- [STATED PROBLEM] Beginning with the line that holds "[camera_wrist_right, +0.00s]" and ending with the last line below, repeat each line exactly, leaving any pictures out.

** start **

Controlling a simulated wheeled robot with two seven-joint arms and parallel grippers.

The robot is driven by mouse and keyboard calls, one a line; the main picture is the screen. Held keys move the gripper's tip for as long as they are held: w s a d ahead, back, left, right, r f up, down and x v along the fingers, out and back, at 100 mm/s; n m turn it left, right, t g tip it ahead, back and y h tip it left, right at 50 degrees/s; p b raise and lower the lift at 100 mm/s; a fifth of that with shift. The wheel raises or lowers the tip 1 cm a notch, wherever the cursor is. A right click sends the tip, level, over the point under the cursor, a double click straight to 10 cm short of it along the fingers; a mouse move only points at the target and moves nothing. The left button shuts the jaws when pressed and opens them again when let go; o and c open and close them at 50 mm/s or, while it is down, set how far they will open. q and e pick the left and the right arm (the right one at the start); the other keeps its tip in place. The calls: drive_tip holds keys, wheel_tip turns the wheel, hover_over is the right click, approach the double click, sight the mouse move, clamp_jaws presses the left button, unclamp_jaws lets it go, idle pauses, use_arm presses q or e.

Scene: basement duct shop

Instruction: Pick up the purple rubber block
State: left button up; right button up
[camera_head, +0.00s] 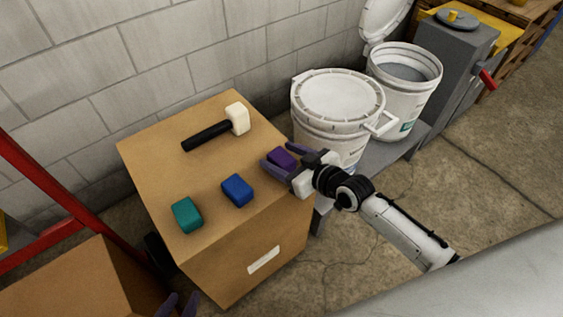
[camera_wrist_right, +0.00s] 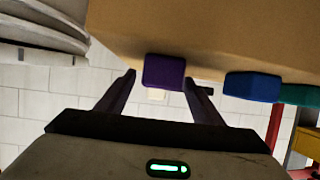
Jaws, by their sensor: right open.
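The purple rubber block (camera_head: 282,158) lies near the right edge of the top of a cardboard box. My right gripper (camera_head: 275,160) is open at the block, with one finger on either side of it in the head view. In the right wrist view, the purple block (camera_wrist_right: 163,71) sits between the tips of the spread right fingers (camera_wrist_right: 159,78). I cannot tell whether either finger touches it. Only the fingertips of my left gripper (camera_head: 178,304) show at the bottom edge of the head view, apart and empty.
On the same cardboard box (camera_head: 165,160) lie a blue block (camera_head: 237,190), a teal block (camera_head: 187,215) and a mallet (camera_head: 215,128). White buckets (camera_head: 338,100) stand close behind the right gripper. A red frame (camera_head: 60,195) and another box (camera_head: 80,280) are at left.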

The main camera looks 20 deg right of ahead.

** end **

- [TASK RESULT]
[camera_wrist_right, +0.00s] 
Jaws, by their sensor: right open.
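The purple rubber block (camera_head: 282,158) lies near the right edge of the top of a cardboard box. My right gripper (camera_head: 275,160) is open at the block, with one finger on either side of it in the head view. In the right wrist view, the purple block (camera_wrist_right: 163,71) sits between the tips of the spread right fingers (camera_wrist_right: 159,78). I cannot tell whether either finger touches it. Only the fingertips of my left gripper (camera_head: 178,304) show at the bottom edge of the head view, apart and empty.
On the same cardboard box (camera_head: 165,160) lie a blue block (camera_head: 237,190), a teal block (camera_head: 187,215) and a mallet (camera_head: 215,128). White buckets (camera_head: 338,100) stand close behind the right gripper. A red frame (camera_head: 60,195) and another box (camera_head: 80,280) are at left.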

The main camera looks 20 deg right of ahead.

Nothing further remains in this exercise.